Requirements.
Reproduce exactly only the lines from the line that holds "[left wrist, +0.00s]" to the line that holds "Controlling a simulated", inclusive, in the listing below, and please leave out every picture.

Source material.
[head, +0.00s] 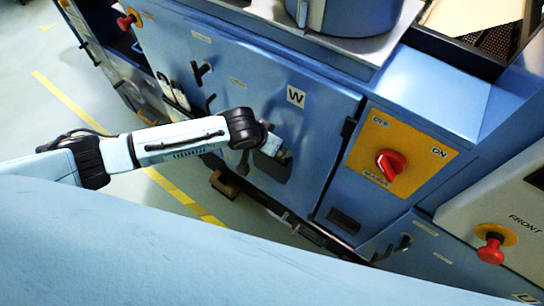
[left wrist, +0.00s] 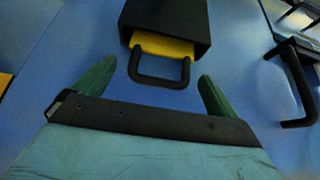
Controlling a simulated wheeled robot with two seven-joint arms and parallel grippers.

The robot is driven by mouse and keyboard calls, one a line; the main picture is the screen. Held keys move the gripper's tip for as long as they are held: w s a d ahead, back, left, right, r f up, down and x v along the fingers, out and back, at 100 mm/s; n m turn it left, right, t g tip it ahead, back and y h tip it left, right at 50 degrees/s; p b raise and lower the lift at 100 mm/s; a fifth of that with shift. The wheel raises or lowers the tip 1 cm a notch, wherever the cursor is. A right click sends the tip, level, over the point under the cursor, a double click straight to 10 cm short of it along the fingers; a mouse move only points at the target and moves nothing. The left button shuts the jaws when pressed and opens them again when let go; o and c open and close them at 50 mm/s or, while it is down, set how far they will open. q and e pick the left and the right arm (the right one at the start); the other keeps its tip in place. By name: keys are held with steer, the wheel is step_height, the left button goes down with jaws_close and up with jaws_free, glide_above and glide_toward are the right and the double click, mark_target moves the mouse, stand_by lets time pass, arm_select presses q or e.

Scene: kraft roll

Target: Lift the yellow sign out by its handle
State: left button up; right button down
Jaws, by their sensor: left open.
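The yellow sign (left wrist: 162,45) sits in a black holder (left wrist: 172,18) on the blue cabinet front. Only a strip of yellow shows; the rest is inside the holder. Its black U-shaped handle (left wrist: 160,82) sticks out toward my left gripper (left wrist: 156,72). The green fingers are open, one on each side of the handle, with a gap on both sides. In the head view my left gripper (head: 278,149) is at the black holder (head: 272,167) below the W label, and mostly hides the sign. My right gripper is not in view.
A red knob (head: 390,165) on a yellow plate is to the right on the cabinet. A red button (head: 491,249) is at lower right. A black cabinet handle (left wrist: 292,85) stands out right of the fingers. Yellow-lined floor (head: 60,90) is at left.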

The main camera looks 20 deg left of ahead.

Answer to the exercise.
[left wrist, +0.00s] 
Controlling a simulated wheeled robot with two seven-joint arms and parallel grippers.

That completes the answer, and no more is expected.